GIVEN EXERCISE -> Copy every line, exactly and only, from the line containing "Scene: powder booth" to the line containing "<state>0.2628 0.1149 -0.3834", both lines included.
%%
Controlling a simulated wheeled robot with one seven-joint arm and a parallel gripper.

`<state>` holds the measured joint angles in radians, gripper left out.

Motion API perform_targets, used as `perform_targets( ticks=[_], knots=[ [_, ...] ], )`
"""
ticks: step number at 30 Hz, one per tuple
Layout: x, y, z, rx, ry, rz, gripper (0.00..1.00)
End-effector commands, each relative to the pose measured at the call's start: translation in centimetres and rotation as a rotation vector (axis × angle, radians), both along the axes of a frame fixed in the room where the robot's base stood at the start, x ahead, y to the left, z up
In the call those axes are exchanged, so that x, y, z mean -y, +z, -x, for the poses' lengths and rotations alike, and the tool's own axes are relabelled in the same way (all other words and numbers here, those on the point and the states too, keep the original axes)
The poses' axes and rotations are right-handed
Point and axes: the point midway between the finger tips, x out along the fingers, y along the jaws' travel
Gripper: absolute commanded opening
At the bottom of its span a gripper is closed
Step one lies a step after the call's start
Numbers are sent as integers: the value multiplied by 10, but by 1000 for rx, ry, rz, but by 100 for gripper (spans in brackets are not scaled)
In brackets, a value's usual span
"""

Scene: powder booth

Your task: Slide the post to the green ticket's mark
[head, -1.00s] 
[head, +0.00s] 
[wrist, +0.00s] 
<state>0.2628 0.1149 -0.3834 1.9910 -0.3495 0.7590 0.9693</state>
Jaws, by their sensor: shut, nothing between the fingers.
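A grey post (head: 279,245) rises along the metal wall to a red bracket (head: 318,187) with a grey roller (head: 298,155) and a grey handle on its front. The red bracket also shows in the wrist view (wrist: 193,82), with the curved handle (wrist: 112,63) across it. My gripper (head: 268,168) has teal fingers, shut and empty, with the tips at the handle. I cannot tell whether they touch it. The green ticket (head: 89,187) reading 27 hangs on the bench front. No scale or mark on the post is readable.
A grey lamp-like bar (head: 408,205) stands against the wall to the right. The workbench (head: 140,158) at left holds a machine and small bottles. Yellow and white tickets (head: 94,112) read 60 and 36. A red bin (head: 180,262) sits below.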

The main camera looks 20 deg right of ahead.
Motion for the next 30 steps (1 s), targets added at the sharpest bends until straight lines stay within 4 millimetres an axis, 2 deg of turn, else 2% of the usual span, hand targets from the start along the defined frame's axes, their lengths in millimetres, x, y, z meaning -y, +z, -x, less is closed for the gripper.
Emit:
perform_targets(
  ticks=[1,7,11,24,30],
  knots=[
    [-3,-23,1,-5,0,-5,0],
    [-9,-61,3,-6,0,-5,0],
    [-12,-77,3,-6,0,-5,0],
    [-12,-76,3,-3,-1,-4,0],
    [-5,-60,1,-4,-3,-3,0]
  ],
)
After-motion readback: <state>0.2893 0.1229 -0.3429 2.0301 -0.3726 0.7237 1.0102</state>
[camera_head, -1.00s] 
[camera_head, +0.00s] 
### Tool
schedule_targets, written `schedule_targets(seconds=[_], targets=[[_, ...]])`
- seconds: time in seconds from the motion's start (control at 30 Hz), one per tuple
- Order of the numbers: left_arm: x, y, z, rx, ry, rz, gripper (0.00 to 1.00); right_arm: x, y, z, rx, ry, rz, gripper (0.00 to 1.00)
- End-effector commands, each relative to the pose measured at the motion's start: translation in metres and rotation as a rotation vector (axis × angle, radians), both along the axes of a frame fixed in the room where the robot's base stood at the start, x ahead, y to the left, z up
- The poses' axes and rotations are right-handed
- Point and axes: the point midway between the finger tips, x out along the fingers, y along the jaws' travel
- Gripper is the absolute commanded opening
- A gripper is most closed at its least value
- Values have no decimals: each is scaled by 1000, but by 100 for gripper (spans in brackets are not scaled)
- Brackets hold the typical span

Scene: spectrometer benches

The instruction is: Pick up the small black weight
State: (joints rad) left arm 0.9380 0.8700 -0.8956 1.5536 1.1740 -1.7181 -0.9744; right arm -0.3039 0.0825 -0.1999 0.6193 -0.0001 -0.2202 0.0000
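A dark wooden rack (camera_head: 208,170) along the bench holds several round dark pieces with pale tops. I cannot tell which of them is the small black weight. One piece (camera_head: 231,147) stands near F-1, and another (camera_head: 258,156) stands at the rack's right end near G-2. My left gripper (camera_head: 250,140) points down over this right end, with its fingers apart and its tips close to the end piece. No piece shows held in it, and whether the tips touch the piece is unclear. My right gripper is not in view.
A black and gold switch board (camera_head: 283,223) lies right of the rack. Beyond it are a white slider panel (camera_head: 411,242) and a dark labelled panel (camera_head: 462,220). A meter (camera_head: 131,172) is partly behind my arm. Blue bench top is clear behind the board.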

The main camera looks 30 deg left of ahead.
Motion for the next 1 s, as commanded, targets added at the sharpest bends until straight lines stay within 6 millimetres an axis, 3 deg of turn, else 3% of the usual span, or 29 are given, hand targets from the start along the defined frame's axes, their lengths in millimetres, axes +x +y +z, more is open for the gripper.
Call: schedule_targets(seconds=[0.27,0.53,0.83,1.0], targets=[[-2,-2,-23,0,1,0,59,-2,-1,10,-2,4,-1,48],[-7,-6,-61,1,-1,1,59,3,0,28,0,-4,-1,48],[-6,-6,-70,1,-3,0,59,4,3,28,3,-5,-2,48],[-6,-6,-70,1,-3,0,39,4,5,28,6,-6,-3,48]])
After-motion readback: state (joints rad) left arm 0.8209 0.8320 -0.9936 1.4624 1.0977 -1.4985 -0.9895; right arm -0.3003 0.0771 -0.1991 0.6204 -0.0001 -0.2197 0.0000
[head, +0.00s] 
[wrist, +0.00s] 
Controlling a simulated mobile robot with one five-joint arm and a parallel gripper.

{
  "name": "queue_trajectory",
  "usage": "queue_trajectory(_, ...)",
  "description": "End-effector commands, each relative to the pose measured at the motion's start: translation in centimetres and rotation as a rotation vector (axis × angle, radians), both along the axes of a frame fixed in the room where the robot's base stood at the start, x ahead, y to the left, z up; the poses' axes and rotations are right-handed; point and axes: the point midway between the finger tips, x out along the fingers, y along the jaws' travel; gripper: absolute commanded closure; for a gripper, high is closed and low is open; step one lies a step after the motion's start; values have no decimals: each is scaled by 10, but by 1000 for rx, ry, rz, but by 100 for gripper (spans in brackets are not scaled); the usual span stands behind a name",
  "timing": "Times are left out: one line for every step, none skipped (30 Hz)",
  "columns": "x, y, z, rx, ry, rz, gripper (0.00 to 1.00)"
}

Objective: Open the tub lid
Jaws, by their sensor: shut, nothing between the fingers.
%%
FINISHED EXERCISE ->
Scene: powder booth

Your task: Slide the post to the green ticket's mark
[head, -1.00s] 
[head, +0.00s] 
[wrist, +0.00s] 
<state>0.2628 0.1149 -0.3834 1.9910 -0.3495 0.7590 0.9693</state>

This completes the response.